Mechanically tunable Schottky diodes based on silicon microstructure arrays via flexoelectricity
Kailu Wang, Lingtong Lv, Qianqian Ma, Gongxi Zhang, Shengping Shen
Abstract
Silicon is the most widely used semiconductor material, yet its centrosymmetric crystal structure makes seamless interaction between mechanical stimuli and electronic functionality challenging. Flexoelectricity—an electromechanical coupling inherent in all types of crystals—offers a solution by leveraging strain gradient-induced polarization to modulate electronic behavior. In this study, silicon microfabrication techniques are integrated with flexoelectricity to realize tunable Schottky diodes. Microstructure arrays fabricated on p-type silicon generate substantial strain gradients under macroscopic compression without relying on nanoscale probes.
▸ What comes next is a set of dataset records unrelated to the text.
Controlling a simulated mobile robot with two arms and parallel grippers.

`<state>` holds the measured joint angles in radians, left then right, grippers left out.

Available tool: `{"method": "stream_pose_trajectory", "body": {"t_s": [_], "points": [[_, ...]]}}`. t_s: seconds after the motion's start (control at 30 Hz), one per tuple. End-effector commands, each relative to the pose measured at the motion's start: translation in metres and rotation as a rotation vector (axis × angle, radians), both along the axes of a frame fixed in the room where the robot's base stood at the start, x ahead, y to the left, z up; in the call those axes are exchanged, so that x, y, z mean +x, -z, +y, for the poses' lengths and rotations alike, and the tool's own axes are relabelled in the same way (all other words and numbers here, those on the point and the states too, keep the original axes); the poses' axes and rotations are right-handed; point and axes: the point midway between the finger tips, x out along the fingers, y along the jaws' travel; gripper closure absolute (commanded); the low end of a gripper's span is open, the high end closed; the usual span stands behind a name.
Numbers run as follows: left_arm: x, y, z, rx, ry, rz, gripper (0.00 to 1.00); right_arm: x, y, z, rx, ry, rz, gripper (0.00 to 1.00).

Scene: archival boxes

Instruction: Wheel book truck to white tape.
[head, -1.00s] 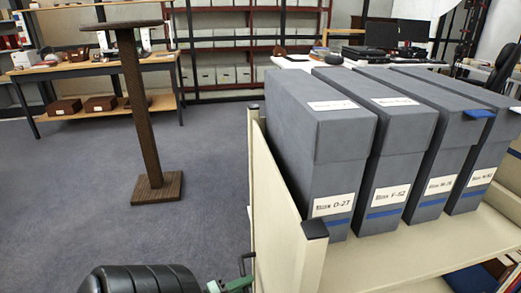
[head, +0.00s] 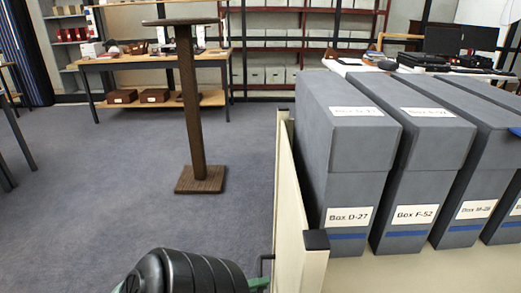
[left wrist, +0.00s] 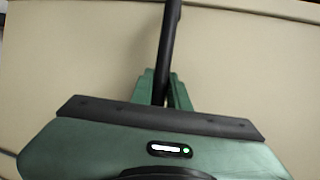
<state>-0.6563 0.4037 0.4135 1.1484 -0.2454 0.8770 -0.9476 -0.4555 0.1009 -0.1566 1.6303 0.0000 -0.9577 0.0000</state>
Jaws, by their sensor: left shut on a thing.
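The cream book truck (head: 312,268) fills the lower right of the head view, its end panel facing my left arm. Grey archival boxes stand upright on its top, among them Box D-27 (head: 342,190) and Box F-52 (head: 415,190). My left gripper (head: 264,278) is at the panel's outer side, low in the head view. In the left wrist view its green fingers (left wrist: 163,88) are shut around the truck's black handle bar (left wrist: 169,35), in front of the cream panel. My right gripper is not in view. I see no white tape.
A dark wooden pedestal stand (head: 190,110) with a square base is on the carpet ahead, left of the truck. A worktable (head: 160,65) with wooden boxes is behind it, with shelving at the back. Open carpet (head: 100,190) lies to the left.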

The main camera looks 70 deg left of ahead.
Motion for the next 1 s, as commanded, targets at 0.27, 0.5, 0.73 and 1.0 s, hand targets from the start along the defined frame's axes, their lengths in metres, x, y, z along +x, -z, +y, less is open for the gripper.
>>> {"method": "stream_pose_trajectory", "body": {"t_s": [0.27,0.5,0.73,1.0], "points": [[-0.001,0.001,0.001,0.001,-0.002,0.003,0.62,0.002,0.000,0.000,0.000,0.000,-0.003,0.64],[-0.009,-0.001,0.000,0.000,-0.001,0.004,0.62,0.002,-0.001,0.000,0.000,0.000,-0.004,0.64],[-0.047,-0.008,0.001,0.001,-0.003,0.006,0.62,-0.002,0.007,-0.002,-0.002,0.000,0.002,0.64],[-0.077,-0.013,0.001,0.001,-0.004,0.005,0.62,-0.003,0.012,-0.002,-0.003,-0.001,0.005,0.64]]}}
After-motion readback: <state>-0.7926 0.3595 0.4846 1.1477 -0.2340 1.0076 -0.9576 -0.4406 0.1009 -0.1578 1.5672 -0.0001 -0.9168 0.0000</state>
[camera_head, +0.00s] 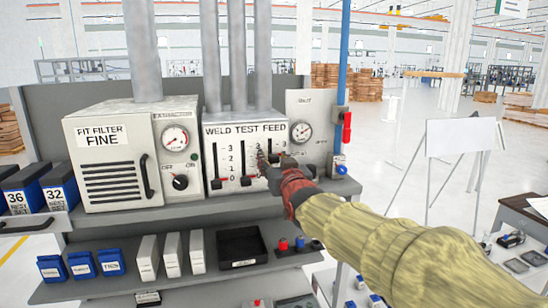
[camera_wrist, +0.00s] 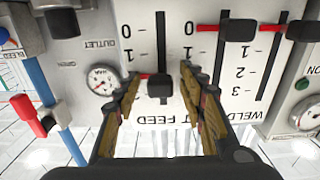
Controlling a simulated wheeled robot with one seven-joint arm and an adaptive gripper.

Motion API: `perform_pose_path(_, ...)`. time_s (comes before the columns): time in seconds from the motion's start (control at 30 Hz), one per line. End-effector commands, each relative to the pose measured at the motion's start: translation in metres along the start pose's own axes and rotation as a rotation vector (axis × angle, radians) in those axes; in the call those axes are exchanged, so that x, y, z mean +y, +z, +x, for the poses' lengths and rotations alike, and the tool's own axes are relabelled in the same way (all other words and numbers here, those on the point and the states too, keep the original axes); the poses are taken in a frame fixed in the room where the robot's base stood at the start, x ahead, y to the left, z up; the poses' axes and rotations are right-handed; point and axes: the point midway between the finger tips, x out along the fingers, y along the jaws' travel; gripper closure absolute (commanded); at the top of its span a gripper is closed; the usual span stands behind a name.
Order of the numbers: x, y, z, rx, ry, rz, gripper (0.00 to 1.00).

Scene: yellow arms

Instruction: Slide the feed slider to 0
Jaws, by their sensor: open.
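The white WELD TEST FEED panel (camera_head: 226,138) has three vertical slots with number scales. My gripper (camera_head: 275,160) is at the right slot, FEED, and hides most of its knob there. In the wrist view, which is upside down, the dark feed slider knob (camera_wrist: 160,88) with its red pointer sits past the 1 mark, around where 2 lies. The figure there is hidden by a finger. My gripper (camera_wrist: 160,85) is open, with one finger on each side of the knob. I cannot tell whether they touch it.
The test slider (camera_head: 246,181) and weld slider (camera_head: 216,184) stand at the bottom, by 0. A gauge panel (camera_head: 302,108) is close on the right, beside a blue pipe (camera_head: 343,60) with a red valve handle (camera_head: 347,128). A shelf with small boxes (camera_head: 172,255) lies below.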

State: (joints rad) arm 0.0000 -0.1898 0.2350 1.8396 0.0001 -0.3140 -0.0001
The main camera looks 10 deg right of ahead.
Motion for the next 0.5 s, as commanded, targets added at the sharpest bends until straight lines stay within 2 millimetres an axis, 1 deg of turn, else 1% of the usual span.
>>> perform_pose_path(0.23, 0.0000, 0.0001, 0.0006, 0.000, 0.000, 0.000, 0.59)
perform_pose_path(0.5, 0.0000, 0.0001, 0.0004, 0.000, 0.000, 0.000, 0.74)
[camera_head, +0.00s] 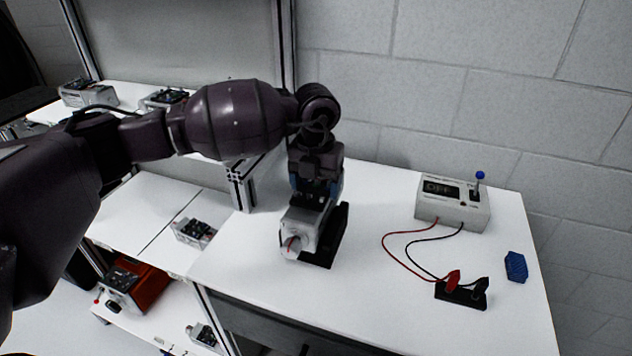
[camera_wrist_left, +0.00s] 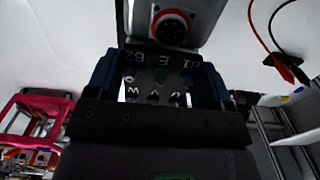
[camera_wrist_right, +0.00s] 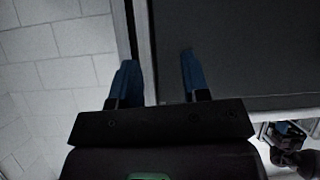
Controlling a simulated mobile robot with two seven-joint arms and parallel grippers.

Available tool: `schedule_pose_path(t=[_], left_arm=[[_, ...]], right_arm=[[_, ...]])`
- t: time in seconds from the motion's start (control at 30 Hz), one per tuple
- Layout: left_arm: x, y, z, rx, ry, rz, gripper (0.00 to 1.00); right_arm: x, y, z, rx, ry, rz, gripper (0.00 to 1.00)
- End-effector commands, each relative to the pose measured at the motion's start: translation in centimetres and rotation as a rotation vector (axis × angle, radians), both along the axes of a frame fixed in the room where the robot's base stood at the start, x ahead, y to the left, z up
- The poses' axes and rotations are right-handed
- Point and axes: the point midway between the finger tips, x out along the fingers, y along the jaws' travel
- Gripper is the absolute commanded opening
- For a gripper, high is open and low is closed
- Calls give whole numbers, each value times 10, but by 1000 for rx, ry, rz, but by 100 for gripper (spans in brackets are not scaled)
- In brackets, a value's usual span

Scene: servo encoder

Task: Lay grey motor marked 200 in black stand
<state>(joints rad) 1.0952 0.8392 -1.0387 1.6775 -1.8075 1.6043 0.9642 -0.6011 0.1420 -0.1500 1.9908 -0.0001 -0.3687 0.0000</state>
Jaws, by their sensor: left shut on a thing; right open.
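A grey motor (camera_head: 302,226) with a round pale end is at the black stand (camera_head: 338,232) on the white table. My left gripper (camera_head: 316,196) comes down from above and is shut on the motor; its blue fingers show on either side of the terminal block in the left wrist view (camera_wrist_left: 162,75). The motor covers much of the stand, and I cannot tell whether it rests in it or hangs just above it. The mark 200 cannot be read. My right gripper (camera_wrist_right: 160,82) is open and empty, away from the table top's objects.
A grey box (camera_head: 452,203) reading OFF has a blue-tipped lever; red and black leads run to a black terminal block (camera_head: 461,293). A blue block (camera_head: 516,267) lies near the right edge. Other motors (camera_head: 194,232) stand on shelves at left. The table between is clear.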

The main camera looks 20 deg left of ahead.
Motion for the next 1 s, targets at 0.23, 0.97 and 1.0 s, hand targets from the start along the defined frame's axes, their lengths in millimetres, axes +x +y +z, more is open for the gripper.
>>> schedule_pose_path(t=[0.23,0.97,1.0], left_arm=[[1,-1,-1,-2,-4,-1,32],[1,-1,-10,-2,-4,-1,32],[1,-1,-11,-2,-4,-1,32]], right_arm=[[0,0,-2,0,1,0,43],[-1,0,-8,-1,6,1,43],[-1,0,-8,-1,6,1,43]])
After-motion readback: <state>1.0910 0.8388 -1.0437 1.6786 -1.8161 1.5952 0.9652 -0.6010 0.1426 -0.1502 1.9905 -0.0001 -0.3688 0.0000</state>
The strain gradients induce polarization at the metal–semiconductor interface, modulating the Schottky barrier height and thereby enabling mechanical tuning of the diode's electrical properties. The results herein demonstrate that macroscopic loading can effectively regulate the current–voltage (I–V) characteristics. This work bridges the gap between the flexoelectric effect and practical semiconductor applications, paving the way for next-generation smart materials and adaptive electronic devices.